If it makes you feel better, we could have it return an empty bitstream with
a MIME type that resolves to your mail composer, but that's just a longer
route to the same thing.

> [...] the parameters of a MIME type are not uniform. (I'm referring to the
> parameters of a MIME type, specifically.)

An easy way to deal with this is to have a hash table of key:value pairs for
your MIME type.  Monikers are actually very powerful, though, and allow the
resolved object to continue parsing the moniker to see what it wants to do. 
(For example, "http://foo/blah/x/y?a=b&c=d" could be said to have
non-uniform parameters; but the "http" moniker handler is responsible for
parsing the rest of the string.  Even though it's non-uniform, it's still
all one string.)

> It seems to me that for every time you request the object attached to 
> a URI - let's call it dereferencing it - then you need to provide a 
> URI used for context.

This doesn't seem necessary to me.  Where a file is linked *from* doesn't
have much effect on what I want the file to do, in general.  What
application I'm running might have an effect, but that's fine; each app
should be able to provide overrides for how it wants to view certain MIME
types.  (I doubt that letting apps override how they want to deal with
certain URIs will be much use.)

> But supposing you enter it into a file manager - or rather, you enter 
> it into an application working within a file-like context, more 
> generally - then you probably want the URI to be treated as a DAV 
> item if possible. (If not, you punt it to the web browser.)
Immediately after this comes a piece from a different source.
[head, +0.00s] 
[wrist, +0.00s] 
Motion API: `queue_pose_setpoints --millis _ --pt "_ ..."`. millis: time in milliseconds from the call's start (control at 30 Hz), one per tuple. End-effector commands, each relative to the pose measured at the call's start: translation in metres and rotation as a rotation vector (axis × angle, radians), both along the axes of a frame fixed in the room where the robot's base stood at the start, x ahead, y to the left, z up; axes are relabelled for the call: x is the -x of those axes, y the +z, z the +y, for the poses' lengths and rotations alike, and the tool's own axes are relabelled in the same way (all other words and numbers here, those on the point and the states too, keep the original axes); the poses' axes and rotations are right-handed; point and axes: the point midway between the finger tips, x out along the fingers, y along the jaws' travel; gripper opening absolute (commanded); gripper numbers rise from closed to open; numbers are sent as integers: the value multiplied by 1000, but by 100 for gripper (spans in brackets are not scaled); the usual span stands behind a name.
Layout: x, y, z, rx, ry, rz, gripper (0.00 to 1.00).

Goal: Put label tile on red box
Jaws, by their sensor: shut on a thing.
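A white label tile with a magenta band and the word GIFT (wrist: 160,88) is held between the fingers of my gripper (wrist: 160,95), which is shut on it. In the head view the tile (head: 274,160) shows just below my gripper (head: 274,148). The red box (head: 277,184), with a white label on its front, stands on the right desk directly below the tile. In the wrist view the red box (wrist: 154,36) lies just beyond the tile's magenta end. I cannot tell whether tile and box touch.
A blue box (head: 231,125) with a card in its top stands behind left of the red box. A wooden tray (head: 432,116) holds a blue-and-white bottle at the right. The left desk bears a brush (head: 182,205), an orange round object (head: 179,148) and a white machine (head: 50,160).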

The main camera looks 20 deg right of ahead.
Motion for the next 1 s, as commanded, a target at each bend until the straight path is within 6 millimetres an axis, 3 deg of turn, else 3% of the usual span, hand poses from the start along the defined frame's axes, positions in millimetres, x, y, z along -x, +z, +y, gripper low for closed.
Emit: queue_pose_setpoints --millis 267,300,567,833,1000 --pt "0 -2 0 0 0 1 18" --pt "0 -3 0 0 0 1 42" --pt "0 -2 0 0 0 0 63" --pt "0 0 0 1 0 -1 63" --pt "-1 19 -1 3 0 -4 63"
It seems to me that I wouldn't want it to be treated as a DAV item unless it
was a DAV URI, but maybe I'm misunderstanding.  In any case, file manager
apps really love working with read/writable bitstreams.

Perhaps I would expect my file manager to open items using a MIME "edit"
action by default instead of a "view" action.

> Actually, given the notion of a context URI with which to handle the 
> current URI, I think it covers everything.

If it were me, and I dragged an http: URI onto my desktop, I'd want it to
act the same regardless of whether I dragged it there from my mail reader,
my file browser, or my web browser.  Thus attaching a context to it wouldn't
help me very much.

> If I "copy" a mailto URI, I don't want an empty file, I want an error. And
> I certainly don't want to actually send an email.

Similarly, if you click on a mailto: URI in your web browser, you don't want
it to pop up an empty browser window.  It's the same problem in both cases. 

But we can deal with it.  For example, the URI API might be defined to
ignore the output entirely if the object returns a NULL blob, but to display
a blank page if it returns a "" (empty string) blob.  Or we could just add a
function to the API, is_actually_viewable().  Or whatever we want.